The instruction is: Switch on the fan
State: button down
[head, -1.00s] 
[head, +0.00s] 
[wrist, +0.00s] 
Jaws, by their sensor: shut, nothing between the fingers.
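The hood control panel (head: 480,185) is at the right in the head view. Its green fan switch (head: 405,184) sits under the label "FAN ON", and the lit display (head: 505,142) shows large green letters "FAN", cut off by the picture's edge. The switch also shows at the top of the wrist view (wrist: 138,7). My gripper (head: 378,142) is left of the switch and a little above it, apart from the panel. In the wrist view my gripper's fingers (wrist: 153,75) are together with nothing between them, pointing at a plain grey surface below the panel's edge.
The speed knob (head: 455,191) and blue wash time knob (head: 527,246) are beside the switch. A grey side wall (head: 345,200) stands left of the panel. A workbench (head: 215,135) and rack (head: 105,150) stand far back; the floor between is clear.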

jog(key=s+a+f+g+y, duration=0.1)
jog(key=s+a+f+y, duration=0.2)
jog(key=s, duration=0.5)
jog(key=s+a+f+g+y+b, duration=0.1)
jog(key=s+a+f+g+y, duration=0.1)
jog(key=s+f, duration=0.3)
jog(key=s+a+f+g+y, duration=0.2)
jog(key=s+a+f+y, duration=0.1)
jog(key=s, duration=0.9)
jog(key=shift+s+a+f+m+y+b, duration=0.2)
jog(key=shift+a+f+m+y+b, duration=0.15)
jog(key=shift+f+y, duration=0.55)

**REQUIREMENTS**
Extract all of the data above and output it character for character.

**ANSWER FOR THIS EXERCISE**
The instruction is: Switch on the fan
State: button down
[head, -1.00s] 
[head, +0.00s] 
[wrist, +0.00s] 
Jaws, by their sensor: shut, nothing between the fingers.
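The hood control panel (head: 480,185) is at the right in the head view. Its green fan switch (head: 405,184) sits under the label "FAN ON", and the lit display (head: 505,142) shows large green letters "FAN", cut off by the picture's edge. The switch also shows at the top of the wrist view (wrist: 138,7). My gripper (head: 378,142) is left of the switch and a little above it, apart from the panel. In the wrist view my gripper's fingers (wrist: 153,75) are together with nothing between them, pointing at a plain grey surface below the panel's edge.
The speed knob (head: 455,191) and blue wash time knob (head: 527,246) are beside the switch. A grey side wall (head: 345,200) stands left of the panel. A workbench (head: 215,135) and rack (head: 105,150) stand far back; the floor between is clear.

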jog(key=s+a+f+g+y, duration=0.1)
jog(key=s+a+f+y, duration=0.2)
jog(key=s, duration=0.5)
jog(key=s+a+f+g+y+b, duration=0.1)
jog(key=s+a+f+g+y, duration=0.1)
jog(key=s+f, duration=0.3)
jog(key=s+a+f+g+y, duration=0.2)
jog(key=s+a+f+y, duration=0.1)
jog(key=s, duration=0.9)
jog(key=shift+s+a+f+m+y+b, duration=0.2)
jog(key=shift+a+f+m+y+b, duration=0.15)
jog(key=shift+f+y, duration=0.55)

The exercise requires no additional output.